Ghosts of Miami’s past: Myths and legends

The disappearance of Ron Tammen

By Megan Bowers, For The Miami Student

He was the epitome of a hard-working college student.

A Navy ROTC recruit, a bass fiddle player for the Campus Owls, a Delta Tau Delta fraternity brother, a varsity wrestler and a resident assistant at Fisher Hall, Ron Tammen had it all.

Until he vanished without a trace one cold Sunday night in 1953.

It was 10:30 p.m. on April 19 when Tammen's roommate, Charles Findlay, returned to the dorm after a long weekend at home.

When he walked in the room, the lights were still on and music was softly playing. Tammen's wallet and car keys were sitting on the desk and his psychology book was open with a yellow legal pad sitting next to it.

He assumed that Tammen had just gone to stay at the frat house for the night, so he went to bed without a second thought.

The next morning, when Tammen still hadn't returned, Findlay talked with his frat brothers and discovered no one had seen him since the previous night at 8:30.

A search began immediately, but he was never found.

Over the years, countless theories have surfaced, but it is impossible to know which, if any, are true.

Miami alumnus, Amelia Carpenter ('12), became particularly interested in the case.

"I'm kind of always the optimist, so I actually still think he's alive," said Carpenter. "I'm pretty sure there's just something we don't know or something we don't understand. I think that when, or if, he does die, we will hear about it and a resolution will finally come out."

To this day, Ron Tammen's whereabouts are unknown.


The case of the Reid Hall murders and the bloody handprints

By Olive Overmoyer, For The Miami Student

A lone door leans against a wall in the Miami University Archives in Withrow Court. The number 304 sits prominently above the peephole. Splotches in the upper left corner reveal themselves to be handprints, a reminder of a fatal morning in May 1959.

In the early hours of May 9, Herbert Allan Lucas, a Miami first-year, attempted to fight fellow student James Walker.

The quarrel was over Sandy Epps, whom Walker had taken out on a date earlier that night. When Walker tried to end the argument by turning back to go to bed, Lucas shot him with a .22 caliber pistol he stole from the naval ROTC arsenal.

Roger T. Sayles, a resident assistant, ran to check out the commotion in the hall, but Lucas met him with shots to the head and chest. He leaned his bloody body against door 304 as he took his last breath.

In the Archives, a clear finish on that same door now immortalizes his handprints.

"We try to be sensitive because they were Miami students," said Jacky Johnson, interim university archivist.

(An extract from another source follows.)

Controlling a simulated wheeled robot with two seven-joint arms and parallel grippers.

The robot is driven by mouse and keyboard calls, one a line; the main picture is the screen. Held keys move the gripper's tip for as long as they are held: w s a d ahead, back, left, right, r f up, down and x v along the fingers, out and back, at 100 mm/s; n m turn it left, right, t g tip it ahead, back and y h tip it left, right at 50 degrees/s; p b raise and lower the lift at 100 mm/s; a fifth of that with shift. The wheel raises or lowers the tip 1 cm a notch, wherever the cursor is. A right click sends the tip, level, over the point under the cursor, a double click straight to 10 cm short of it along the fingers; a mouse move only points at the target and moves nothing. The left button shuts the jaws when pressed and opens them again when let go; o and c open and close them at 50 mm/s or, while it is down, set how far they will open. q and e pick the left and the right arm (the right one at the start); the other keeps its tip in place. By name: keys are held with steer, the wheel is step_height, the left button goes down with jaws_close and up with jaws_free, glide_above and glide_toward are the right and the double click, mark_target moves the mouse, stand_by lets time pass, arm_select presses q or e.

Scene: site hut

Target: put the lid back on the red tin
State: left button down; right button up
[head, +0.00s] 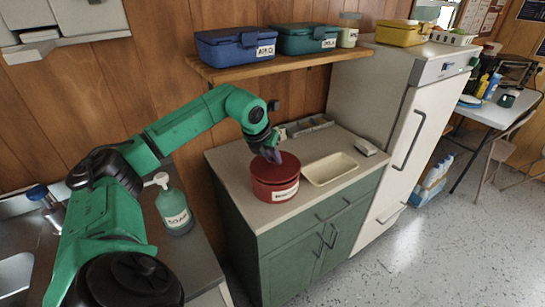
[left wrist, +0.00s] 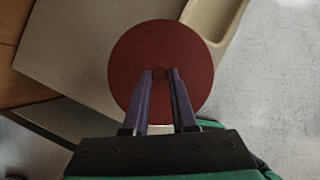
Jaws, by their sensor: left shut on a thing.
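The red tin (head: 274,192) stands upright on the cabinet counter, with a white label on its side. Its dark red round lid (head: 262,169) is level over the tin's mouth; I cannot tell whether it is fully seated or slightly above the rim. My left gripper (head: 274,157) comes down from above and is shut on the lid's knob. In the left wrist view the lid (left wrist: 133,60) is a full red disc, and the purple fingers of my left gripper (left wrist: 160,76) close on its small central knob. The lid hides the tin there. My right gripper is not in view.
A cream tray (head: 329,169) lies just right of the tin. A grey divided organizer (head: 308,125) is behind on the counter (head: 238,172). A shelf (head: 270,66) with blue (head: 225,50) and green boxes (head: 300,42) hangs above. A soap bottle (head: 173,205) stands left.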

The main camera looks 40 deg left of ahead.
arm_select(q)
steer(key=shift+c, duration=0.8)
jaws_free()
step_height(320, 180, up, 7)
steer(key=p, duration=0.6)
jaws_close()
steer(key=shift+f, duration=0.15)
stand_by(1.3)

Walker suffered only a flesh wound. Lucas, on the other hand, took his own life in an Ogden Hall telephone booth later that evening after speaking on the phone with Epps.

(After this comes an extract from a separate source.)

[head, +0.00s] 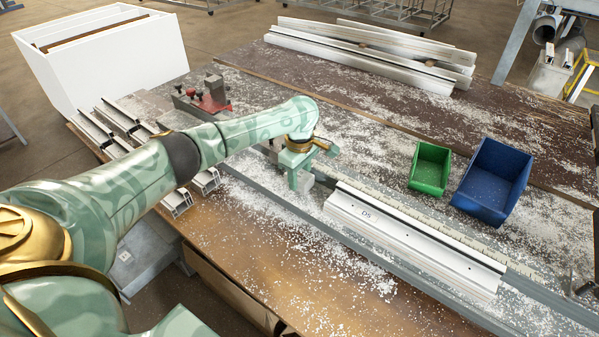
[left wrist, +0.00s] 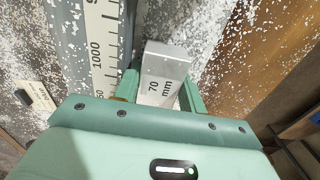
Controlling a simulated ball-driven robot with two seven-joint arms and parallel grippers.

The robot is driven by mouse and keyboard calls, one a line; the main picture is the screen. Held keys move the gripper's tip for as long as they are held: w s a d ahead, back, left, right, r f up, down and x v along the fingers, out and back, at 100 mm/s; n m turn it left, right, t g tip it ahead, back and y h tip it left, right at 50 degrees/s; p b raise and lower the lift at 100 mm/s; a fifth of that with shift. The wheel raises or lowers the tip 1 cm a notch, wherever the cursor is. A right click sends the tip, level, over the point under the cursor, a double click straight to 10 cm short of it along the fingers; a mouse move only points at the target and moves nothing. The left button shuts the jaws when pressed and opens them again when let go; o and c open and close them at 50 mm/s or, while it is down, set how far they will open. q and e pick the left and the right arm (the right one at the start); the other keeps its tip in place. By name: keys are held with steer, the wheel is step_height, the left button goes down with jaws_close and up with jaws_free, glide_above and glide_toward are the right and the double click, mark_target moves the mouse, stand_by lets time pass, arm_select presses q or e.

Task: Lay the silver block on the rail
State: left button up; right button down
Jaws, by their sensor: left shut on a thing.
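The silver block, marked "70 mm" (left wrist: 165,66), is between the fingers of my left gripper (left wrist: 160,92), which is shut on it. In the head view my left gripper (head: 303,172) is near the left end of the white profile (head: 400,236), with the grey block (head: 305,184) partly hidden by the fingers. The long grey rail (head: 262,194) runs along the bench under and past the profile. In the left wrist view a scale strip (left wrist: 101,50) lies left of the block. I cannot tell whether the block touches the rail. My right gripper is not in view.
A green bin (head: 430,169) and a blue bin (head: 493,181) stand behind the profile. Long white profiles (head: 365,57) lie at the back. A red clamp (head: 213,98) is at the left end, with short profile pieces (head: 100,132) nearby. White chips cover the bench.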

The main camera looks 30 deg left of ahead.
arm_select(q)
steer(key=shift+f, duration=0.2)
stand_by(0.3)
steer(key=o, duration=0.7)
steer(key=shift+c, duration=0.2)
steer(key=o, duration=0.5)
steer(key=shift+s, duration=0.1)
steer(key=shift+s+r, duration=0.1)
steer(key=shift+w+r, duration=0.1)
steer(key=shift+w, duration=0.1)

It is believed she informed him that a student had died.


The phantom biker of Earhart Road

By Hannah Fierle, For The Miami Student

Even a town as charming as Oxford, Ohio is not without a sinister and spooky history.

Anyone who has driven into Oxford knows the country backroads are full of winding hills that can be quite dangerous, especially at night. It was on Oxford-Milford Road that a particularly chilling myth begins.

Legend says, many years ago, a young man was riding his motorcycle to his girlfriend's home on Earhart Road, with the intent of asking her to marry him. However, after missing a sharp turn in the road, the biker was projected from his motorcycle and decapitated by a barbed-wire fence.

Rumor has it that the biker still roams Oxford to ask for his girlfriend's hand in marriage.

Believers in this haunting tale have driven to the home where his girlfriend lived, currently owned by William Falk.

After parking south of the house, mythbusters are supposed to flash their car's headlights three times. Then, the headlight of the young man's motorcycle may be seen straight ahead, fading as it approaches the sharp turn that took the biker's life.

If the motorcycle light does not appear, it is recommended to immediately drive away from the house.

Allie Walker, a student at Purdue University who was visiting her sister at Miami, tried out the legend.

"After the third time we flashed our lights, we saw a sign up the road flash back twice and a light in the distance," said Walker. "But, when we drove away, there were no cars in sight that the light could have been coming from."

Falk, the current owner, could not be reached for comment.